Re: [PATCH 0/3] Provide more fine grained control over multipathing

From: Mike Snitzer
Date: Tue May 29 2018 - 19:27:28 EST


On Tue, May 29 2018 at 4:09am -0400,
Christoph Hellwig <hch@xxxxxx> wrote:

> On Tue, May 29, 2018 at 09:22:40AM +0200, Johannes Thumshirn wrote:
> > For a "Plan B" we can still use the global knob that's already in
> > place (even if this reminds me so much about scsi-mq which at least we
> > haven't turned on in fear of performance regressions).
> >
> > Let's drop the discussion here, I don't think it leads to something
> > else than flamewars.
>
> If our plan A doesn't work we can go back to these patches. For now
> I'd rather have everyone spend their time on making Plan A work then
> preparing for contingencies. Nothing prevents anyone from using these
> patches already out there if they really want to, but I'd recommend
> people are very careful about doing so as you'll lock yourself into
> a long-term maintainance burden.

Restating (for others): this patchset really isn't about contingencies.
It is about choice.

Since we're at an impasse, in the hopes of soliciting definitive
feedback from Jens and Linus, I'm going to attempt to reset the
discussion for their entry.

In summary, we have a classic example of a maintainer stalemate here:
1) Christoph, as NVMe co-maintainer, doesn't want to allow native NVMe
multipath to actively coexist with dm-multipath's NVMe support on the
same host.
2) I, as DM maintainer, would like to offer this flexibility to users --
by giving them opt-in choice to continue using existing dm-multipath
with NVMe. (also, both Red Hat and SUSE would like to offer this).

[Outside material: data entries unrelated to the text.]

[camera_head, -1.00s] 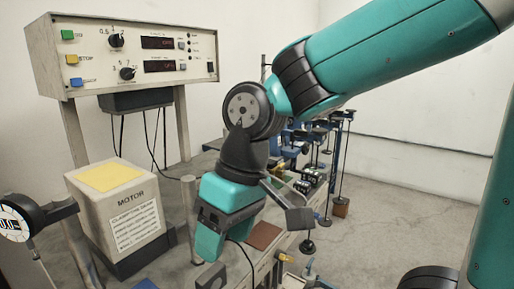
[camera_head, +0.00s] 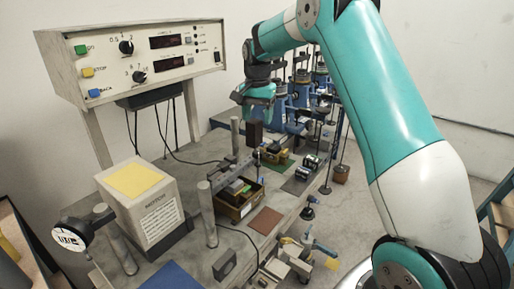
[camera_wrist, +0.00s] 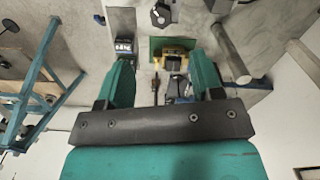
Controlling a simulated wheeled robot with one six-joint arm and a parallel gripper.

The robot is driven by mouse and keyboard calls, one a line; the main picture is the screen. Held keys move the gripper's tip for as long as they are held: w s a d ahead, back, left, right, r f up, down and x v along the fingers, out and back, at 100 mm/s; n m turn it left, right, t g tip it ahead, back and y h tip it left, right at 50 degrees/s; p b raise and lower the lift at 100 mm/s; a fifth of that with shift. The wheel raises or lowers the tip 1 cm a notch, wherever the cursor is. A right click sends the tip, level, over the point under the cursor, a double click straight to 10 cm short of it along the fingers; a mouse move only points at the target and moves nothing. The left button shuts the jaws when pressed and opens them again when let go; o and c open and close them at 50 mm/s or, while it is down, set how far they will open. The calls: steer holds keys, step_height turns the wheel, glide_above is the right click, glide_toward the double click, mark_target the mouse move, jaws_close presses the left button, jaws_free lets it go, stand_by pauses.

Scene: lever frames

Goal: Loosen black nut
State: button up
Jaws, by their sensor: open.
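I cannot pick out the black nut for certain in either view. My gripper (camera_wrist: 164,70) is open, with its two teal fingers apart and nothing held between them. In the head view my gripper (camera_head: 256,100) is at the far end of the bench, beside the blue devices (camera_head: 299,92), and its fingertips are hard to make out. In the wrist view a yellow and black clamp-like part (camera_wrist: 174,60) on a green mat (camera_wrist: 158,43) shows beyond the fingers. A round metal fitting (camera_wrist: 160,15) lies further up that view.
A tray of parts (camera_head: 238,207), a brown plate (camera_head: 265,221) and metal posts (camera_head: 206,208) occupy the middle.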

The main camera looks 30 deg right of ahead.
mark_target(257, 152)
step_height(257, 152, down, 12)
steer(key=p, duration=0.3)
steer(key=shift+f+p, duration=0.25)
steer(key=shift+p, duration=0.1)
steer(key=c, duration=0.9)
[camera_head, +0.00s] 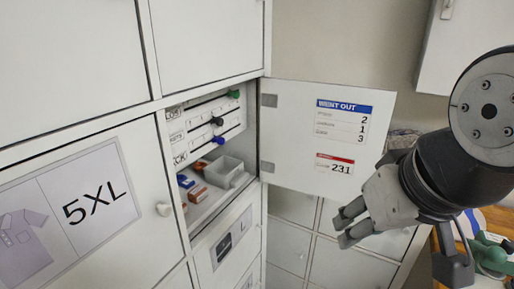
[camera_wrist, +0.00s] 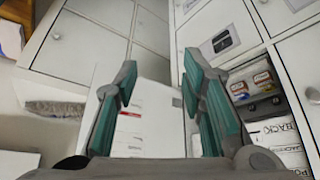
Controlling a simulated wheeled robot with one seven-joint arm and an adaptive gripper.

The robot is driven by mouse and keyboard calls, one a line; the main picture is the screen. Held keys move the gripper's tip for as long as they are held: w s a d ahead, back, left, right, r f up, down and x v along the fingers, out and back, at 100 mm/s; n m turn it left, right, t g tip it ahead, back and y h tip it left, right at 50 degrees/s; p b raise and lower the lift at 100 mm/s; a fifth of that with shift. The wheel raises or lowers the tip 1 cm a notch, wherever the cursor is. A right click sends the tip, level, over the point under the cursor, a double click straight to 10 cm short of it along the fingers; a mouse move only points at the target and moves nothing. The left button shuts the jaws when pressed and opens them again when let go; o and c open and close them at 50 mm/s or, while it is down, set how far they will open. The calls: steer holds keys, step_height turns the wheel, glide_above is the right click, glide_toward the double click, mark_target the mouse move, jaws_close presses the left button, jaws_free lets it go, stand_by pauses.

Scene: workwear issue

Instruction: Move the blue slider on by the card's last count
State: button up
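The blue slider (camera_head: 219,140) is the lowest of three knobs on a white panel inside an open locker. A dark knob (camera_head: 217,121) sits above it and a green knob (camera_head: 234,93) at the top right. The card (camera_head: 341,121) on the open door is headed "WENT OUT" and reads 2, 1 and 3 from top to bottom. My gripper (camera_head: 345,226) is right of and below the knobs, in front of the door's lower part, apart from the slider. In the wrist view its fingers (camera_wrist: 158,80) stand apart with nothing held between them. I cannot make out the blue slider there.
The open locker door (camera_head: 280,130) stands to the right of the compartment. A red-headed label (camera_head: 335,163) on it reads 231. A grey tray (camera_head: 224,171) and small red and blue boxes (camera_head: 190,187) lie on the compartment floor. A closed 5XL door (camera_head: 90,205) is at left.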

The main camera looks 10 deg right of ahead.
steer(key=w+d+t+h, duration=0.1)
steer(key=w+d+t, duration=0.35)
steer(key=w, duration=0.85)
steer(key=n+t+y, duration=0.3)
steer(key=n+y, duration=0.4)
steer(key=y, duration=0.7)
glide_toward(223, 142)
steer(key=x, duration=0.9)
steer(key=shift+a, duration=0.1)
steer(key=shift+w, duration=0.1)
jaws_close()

There is no technical reason why they cannot coexist. Hence this simple
patchset that was originally offered by Johannes Thumshirn with
contributions from myself.

With those basics established, I'd like to ask:

Are we, as upstream kernel maintainers, really willing to force a
needlessly all-or-nothing multipath infrastructure decision on Linux
NVMe users with dm-multipath expertise? Or should we also give them an
opt-in choice to continue using the familiar, mature, dm-multipath
option -- in addition to the new default native NVMe multipath that may,
in the long-term, be easier to use and more performant?

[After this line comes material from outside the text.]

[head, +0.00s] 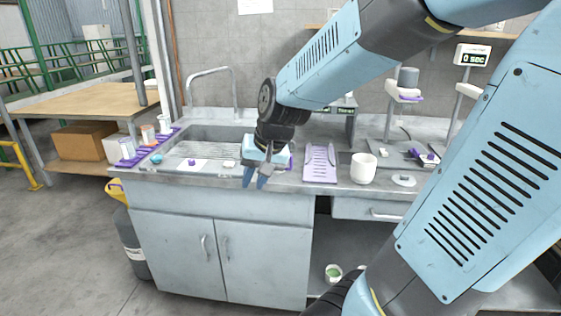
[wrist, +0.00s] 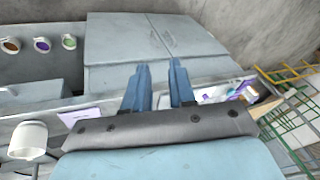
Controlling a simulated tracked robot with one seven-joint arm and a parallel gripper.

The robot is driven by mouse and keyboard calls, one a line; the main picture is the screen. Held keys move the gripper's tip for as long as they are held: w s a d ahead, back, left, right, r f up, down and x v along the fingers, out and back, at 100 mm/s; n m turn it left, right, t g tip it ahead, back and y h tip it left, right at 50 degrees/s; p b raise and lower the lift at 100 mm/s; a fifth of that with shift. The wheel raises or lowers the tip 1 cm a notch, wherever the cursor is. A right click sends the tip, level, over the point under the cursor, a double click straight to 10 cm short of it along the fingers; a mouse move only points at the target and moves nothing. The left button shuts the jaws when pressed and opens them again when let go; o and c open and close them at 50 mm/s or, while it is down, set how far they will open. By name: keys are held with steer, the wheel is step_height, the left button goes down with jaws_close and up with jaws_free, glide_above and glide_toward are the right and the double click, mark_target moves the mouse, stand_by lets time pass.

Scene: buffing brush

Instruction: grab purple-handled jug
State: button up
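I cannot make out a purple handle on any jug. In the wrist view, several round white vessels sit low beside the cabinet: one with orange-brown inside (wrist: 11,45), one with blue-purple inside (wrist: 41,44) and one with green inside (wrist: 69,42). The green one also shows on the low shelf in the head view (head: 333,273); its neighbours are mostly hidden by my arm. My gripper (head: 256,181) points down at the counter's front edge, above and left of that shelf. Its two blue fingers (wrist: 160,70) are apart with nothing between them.
A white cup (head: 363,168) and a purple rack (head: 320,163) stand on the counter (head: 340,187), right of my gripper. The sink (head: 205,150) is behind it. Closed cabinet doors (head: 220,250) are below. A grey canister (head: 135,250) stands on the floor at left.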

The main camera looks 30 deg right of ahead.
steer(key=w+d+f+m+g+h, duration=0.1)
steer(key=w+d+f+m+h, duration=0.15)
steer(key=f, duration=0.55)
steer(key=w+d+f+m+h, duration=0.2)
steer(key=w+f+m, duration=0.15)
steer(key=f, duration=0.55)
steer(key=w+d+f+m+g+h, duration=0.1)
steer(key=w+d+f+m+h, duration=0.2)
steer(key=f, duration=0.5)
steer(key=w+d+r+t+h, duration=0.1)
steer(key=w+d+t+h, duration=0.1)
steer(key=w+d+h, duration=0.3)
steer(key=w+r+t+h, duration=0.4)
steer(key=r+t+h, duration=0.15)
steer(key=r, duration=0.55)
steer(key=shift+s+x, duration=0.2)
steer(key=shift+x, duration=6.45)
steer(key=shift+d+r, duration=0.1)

A definitive answer to this would be very helpful.

As you can see above, Christoph is refusing to allow the opt-in option.
This will force enterprise Linux distributions to consider carrying the
patches on our own, in order to meet existing customer needs. The
maintenance burden of this is unnecessary, and it goes against our
"upstream first" mantra.

I'm well past the point for wanting to reach closure on this issue. But
I do feel strong enough about it that I'd be remiss not to solicit
feedback that lets us have no doubt about what the future holds for
upstream Linux's NVMe multipathing.

Please advise, thanks.
Mike

--
Additional background (for the benefit of others who haven't been
following along):

Jens, as block maintainer, took Christoph's NVMe change to have NVMe
internalize multiple paths to an NVMe subsystem. This is referred to as
"native NVMe multipath" (see: commit 32acab3181). As DM maintainer,
I've consistently requested we have the ability to allow users to opt-in
to exposing the underlying NVMe devices so that dm-multipath could
continue to provide a single interface for multipath configuration and
monitoring, see:
http://lists.infradead.org/pipermail/linux-nvme/2017-February/008256.html

Christoph rejected this on the principle that he dislikes the
dm-multipath architecture (being split between DM in kernel,
dm-mpath.ko, and userspace via multipathd; exposure of underlying
devices, less performant, etc). So instead, dm-multipath was prevented
from seeing these individual paths because the NVMe driver hid them.
That is, unless CONFIG_NVME_MULTIPATH isn't set or nvme_core.multipath=N
is set. And if either is used, users then cannot make use of native
NVMe multipath. So currently, native NVMe multipath vs dm-multipath is
all-or-nothing.

The feeling is we should afford users the ability to continue using
dm-multipath at their choosing. Hannes summarized the need for this
nicely here: https://lkml.org/lkml/2018/5/29/95

Please also note this from my first reply to this thread (here:
https://lkml.org/lkml/2018/5/25/438):
The ability to switch between "native" and "other" multipath absolutely
does _not_ imply anything about the winning disposition of native vs
other. It is purely about providing commercial flexibility to use
whatever solution makes sense for a given environment. The default _is_
native NVMe multipath. It is on userspace solutions for "other"
multipath (e.g. multipathd) to allow user's to whitelist an NVMe
subsystem to be switched to "other".